Swimming with Hand Paddles
Swimming with hand paddles to increase resistance and develop pulling strength in the water.
Updated
Swimming with Hand Paddles: Pulling Strength
Hand paddles are flat accessories attached to the hands that increase the surface area for water catch. They force the upper body muscles to work harder, developing swimming-specific pulling strength.
Muscles Targeted
Focus on pulling strength: lats, shoulders, chest, forearms. Increased resistance recruits more muscle fibers.
Execution
- Size selection: start with paddles barely larger than your hands. Too large = shoulder injury risk.
- Attachment: attach paddles with provided elastic bands.
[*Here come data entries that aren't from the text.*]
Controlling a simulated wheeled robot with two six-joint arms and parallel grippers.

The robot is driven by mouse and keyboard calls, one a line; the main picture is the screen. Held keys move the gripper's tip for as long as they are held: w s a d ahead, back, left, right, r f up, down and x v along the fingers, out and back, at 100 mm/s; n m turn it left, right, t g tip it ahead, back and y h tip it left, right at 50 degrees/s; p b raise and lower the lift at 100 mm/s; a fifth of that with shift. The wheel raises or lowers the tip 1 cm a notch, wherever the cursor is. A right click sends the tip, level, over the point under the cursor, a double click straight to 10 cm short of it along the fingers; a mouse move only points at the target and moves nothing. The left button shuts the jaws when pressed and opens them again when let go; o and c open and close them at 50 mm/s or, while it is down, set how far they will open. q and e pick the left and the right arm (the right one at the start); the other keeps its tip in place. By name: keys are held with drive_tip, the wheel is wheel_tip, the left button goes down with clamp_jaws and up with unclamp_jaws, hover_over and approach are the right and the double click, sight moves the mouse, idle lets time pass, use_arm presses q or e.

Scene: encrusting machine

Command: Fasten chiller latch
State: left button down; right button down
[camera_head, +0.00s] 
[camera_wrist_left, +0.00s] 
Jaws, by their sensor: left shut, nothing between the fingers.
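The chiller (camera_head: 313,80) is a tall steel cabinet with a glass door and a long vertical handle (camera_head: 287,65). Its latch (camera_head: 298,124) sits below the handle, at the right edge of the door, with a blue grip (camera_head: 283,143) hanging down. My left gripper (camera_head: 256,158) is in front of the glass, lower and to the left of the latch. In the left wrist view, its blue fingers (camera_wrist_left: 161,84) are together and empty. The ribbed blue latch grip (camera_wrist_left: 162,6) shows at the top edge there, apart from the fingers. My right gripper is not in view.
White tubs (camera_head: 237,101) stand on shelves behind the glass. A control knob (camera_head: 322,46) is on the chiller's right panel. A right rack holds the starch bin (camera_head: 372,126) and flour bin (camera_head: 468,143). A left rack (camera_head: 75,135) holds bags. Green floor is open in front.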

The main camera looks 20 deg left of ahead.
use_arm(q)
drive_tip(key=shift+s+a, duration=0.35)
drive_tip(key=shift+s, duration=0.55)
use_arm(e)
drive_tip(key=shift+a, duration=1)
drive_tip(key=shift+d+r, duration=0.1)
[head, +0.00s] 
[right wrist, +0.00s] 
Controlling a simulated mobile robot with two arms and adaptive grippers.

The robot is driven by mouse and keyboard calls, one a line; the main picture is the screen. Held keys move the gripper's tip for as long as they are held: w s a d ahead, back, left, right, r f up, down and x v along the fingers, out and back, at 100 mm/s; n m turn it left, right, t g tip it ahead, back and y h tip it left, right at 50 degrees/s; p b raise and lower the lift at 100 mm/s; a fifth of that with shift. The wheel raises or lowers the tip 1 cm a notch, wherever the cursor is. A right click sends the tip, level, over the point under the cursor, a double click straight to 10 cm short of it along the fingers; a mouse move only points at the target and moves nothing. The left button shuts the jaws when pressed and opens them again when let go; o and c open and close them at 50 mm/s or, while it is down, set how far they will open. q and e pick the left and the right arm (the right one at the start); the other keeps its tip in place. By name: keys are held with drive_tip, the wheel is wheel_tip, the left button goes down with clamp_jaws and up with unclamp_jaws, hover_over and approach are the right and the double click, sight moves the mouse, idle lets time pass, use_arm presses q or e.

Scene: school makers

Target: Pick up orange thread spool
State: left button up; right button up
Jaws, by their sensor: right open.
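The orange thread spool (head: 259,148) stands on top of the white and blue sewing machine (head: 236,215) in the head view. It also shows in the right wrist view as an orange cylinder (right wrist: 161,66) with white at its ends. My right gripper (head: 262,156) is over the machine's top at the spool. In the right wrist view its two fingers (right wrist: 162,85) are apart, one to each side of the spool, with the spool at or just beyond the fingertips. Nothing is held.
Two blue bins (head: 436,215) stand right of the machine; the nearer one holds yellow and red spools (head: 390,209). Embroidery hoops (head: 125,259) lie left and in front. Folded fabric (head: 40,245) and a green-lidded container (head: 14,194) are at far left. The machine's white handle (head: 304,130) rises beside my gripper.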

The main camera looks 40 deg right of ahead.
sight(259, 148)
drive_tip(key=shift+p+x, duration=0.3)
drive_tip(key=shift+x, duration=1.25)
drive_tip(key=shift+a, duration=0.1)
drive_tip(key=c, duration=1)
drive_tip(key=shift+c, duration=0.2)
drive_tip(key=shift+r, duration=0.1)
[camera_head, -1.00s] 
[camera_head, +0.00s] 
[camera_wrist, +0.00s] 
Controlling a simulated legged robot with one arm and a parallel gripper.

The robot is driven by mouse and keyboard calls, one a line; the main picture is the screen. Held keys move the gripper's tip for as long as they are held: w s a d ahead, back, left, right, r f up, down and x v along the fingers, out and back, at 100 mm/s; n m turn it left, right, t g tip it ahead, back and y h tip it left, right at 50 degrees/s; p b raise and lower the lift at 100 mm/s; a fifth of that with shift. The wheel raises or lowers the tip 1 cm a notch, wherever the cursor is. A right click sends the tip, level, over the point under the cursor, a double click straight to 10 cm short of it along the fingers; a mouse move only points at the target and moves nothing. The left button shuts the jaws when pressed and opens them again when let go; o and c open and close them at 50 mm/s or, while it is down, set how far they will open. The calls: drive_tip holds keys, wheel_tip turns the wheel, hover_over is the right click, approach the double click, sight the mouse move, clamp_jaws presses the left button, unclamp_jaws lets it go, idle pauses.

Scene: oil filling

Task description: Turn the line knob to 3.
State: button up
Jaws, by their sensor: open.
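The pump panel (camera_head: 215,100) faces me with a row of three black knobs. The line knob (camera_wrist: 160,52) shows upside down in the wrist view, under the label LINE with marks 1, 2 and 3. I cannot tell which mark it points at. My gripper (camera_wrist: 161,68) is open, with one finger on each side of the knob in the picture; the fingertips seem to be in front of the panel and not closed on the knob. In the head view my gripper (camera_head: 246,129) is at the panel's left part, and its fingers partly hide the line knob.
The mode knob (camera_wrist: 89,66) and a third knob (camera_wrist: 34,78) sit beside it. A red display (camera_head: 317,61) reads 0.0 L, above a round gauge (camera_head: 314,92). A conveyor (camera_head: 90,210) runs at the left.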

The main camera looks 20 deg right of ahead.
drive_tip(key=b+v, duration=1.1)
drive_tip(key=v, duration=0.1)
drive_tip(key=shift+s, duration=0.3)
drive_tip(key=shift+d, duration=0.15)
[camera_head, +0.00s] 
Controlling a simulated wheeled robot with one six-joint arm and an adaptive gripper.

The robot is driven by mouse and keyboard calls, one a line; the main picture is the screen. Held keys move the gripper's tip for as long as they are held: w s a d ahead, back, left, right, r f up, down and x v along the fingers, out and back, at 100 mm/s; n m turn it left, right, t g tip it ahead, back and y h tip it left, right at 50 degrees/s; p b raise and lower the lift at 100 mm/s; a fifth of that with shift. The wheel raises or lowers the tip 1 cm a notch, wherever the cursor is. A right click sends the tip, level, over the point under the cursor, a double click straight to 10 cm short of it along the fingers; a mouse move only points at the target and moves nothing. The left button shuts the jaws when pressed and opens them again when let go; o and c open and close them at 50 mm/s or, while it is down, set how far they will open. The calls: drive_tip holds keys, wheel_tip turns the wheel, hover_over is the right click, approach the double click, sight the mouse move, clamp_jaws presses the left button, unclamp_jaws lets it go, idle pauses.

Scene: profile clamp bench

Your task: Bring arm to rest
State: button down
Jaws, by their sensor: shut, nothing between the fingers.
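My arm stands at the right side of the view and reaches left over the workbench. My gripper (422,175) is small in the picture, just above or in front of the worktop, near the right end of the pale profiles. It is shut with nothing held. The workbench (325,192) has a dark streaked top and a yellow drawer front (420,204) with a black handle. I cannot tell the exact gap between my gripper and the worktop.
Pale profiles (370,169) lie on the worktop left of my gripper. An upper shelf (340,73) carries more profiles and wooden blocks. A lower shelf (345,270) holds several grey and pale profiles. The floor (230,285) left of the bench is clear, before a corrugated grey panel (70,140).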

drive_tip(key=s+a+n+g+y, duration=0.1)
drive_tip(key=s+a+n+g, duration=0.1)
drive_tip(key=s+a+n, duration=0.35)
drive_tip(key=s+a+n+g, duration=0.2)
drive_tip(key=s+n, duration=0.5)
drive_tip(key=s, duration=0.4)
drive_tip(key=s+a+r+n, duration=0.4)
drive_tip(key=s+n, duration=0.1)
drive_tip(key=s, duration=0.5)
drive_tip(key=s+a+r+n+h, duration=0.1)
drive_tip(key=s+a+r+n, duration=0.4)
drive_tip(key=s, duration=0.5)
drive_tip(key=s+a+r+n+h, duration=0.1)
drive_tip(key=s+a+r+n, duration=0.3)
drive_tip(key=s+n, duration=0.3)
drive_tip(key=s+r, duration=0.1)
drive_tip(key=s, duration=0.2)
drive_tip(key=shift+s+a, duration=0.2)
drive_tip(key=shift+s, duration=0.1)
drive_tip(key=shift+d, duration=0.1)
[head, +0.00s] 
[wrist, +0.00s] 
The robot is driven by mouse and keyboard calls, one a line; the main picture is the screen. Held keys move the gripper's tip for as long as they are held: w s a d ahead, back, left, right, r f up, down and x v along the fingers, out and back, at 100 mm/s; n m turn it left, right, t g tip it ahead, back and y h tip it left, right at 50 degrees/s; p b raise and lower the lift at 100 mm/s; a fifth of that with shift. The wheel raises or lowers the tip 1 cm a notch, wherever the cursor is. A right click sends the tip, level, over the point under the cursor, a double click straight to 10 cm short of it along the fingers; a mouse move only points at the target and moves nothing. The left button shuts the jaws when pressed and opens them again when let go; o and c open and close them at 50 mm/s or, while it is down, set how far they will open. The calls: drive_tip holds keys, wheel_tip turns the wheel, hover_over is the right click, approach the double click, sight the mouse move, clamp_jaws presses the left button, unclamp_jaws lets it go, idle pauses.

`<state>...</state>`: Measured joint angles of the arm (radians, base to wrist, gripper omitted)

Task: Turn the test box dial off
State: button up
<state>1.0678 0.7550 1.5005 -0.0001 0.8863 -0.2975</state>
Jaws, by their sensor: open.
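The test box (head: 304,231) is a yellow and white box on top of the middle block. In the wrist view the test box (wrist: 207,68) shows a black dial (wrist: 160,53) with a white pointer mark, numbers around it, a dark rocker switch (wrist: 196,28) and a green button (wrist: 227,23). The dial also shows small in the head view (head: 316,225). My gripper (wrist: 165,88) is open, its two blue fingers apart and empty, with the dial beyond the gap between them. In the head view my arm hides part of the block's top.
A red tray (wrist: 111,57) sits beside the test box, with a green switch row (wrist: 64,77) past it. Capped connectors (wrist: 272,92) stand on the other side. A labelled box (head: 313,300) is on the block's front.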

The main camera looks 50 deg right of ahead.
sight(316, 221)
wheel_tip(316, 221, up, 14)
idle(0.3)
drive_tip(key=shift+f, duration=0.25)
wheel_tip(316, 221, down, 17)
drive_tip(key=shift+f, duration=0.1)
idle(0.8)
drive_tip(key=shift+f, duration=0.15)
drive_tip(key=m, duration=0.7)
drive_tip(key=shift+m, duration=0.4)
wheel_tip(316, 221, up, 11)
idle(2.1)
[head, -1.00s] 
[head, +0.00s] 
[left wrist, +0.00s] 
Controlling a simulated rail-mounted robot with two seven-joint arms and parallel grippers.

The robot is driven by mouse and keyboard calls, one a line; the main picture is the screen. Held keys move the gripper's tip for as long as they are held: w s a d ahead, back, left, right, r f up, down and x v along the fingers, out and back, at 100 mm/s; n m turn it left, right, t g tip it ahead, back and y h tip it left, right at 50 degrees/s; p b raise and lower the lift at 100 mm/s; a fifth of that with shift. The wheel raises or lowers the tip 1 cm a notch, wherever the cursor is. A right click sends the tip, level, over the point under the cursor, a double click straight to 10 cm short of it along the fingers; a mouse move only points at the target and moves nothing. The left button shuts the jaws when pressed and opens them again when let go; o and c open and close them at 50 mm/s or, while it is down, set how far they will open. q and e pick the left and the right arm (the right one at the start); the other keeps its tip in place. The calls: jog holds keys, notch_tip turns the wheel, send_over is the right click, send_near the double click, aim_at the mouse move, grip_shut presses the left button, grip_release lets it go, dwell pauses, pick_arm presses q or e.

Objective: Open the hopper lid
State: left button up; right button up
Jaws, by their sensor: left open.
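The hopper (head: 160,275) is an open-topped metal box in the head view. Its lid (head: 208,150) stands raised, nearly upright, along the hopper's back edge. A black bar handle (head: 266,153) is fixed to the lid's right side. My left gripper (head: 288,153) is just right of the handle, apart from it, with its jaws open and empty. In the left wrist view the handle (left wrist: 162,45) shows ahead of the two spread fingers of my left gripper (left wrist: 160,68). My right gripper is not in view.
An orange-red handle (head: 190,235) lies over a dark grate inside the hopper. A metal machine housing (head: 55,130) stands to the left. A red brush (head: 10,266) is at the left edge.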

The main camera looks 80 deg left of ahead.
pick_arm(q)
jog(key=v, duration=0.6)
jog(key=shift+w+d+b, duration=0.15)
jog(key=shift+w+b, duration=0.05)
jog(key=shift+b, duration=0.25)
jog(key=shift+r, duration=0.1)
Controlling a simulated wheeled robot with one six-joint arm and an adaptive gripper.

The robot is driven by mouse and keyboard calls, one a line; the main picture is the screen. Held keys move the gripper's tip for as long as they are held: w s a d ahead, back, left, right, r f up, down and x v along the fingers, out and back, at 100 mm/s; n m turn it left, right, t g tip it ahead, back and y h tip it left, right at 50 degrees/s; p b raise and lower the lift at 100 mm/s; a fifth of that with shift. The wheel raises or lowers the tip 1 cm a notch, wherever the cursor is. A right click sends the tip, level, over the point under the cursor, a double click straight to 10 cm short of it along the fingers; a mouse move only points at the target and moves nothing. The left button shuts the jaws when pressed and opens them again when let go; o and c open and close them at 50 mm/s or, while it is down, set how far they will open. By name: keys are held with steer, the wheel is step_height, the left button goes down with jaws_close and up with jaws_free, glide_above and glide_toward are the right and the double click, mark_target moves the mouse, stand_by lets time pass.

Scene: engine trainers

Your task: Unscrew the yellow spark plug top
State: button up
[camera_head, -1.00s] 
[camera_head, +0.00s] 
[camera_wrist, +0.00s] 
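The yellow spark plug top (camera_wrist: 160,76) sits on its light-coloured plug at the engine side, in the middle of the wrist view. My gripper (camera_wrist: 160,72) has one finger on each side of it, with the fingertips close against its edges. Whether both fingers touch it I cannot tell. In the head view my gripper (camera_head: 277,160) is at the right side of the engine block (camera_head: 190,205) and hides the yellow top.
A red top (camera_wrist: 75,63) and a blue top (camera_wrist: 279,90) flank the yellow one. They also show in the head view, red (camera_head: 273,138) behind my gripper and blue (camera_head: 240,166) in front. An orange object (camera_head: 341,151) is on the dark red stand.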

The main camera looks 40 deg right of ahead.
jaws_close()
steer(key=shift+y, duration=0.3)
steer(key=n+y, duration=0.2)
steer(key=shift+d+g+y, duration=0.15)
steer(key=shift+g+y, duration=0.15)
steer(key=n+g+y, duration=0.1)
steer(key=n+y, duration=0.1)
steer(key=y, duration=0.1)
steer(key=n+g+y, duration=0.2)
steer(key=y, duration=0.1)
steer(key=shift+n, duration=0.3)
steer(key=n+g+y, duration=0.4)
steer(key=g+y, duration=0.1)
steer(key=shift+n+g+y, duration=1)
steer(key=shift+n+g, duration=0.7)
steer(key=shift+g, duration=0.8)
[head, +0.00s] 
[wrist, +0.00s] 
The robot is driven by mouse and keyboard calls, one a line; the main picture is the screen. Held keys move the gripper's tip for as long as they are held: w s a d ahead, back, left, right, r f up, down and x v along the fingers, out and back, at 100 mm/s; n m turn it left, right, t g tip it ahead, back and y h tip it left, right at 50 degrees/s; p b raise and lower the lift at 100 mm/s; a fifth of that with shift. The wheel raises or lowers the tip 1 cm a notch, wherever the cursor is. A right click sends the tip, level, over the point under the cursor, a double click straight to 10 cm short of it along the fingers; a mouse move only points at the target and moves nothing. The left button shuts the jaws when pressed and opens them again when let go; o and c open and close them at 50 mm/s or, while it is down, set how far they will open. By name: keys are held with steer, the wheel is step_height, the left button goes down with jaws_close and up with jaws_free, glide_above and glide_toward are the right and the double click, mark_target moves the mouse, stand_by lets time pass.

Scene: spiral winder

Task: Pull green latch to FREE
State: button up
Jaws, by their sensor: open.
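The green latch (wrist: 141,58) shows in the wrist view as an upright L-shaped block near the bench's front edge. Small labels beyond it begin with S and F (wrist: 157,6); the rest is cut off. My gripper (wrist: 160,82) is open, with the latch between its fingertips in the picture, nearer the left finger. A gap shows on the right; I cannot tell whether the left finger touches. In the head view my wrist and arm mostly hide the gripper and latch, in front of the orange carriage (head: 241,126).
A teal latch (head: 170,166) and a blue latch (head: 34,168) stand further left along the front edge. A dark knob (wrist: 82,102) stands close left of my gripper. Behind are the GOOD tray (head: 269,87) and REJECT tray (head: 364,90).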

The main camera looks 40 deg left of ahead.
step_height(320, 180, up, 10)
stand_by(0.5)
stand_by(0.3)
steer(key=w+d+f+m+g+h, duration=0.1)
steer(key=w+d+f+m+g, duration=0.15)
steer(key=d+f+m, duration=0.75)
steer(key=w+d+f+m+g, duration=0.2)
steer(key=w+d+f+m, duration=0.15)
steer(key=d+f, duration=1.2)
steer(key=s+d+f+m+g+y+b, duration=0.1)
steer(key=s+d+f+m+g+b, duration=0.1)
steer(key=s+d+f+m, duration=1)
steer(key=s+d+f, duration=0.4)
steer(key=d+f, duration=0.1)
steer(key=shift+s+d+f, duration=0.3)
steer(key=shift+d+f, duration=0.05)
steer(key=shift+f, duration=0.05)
- Swim: swim crawl with particular attention to hand entry and pull phase.
- Volume: do not exceed 20-25% of total training volume with paddles.
Duration
Duration: 10 to 15 minutes per session in 100-200m blocks.
Safety Tips
- Mandatory progression: start with small paddles and short distances.
- Stop if you feel shoulder pain.
- Maintain impeccable technique: paddles amplify technical defects.
Variations
- Paddles + pull buoy: maximum upper body force.
- Finger paddles: smaller, for water feel work.
Target Audience
Intermediate to advanced swimmers with good baseline technique.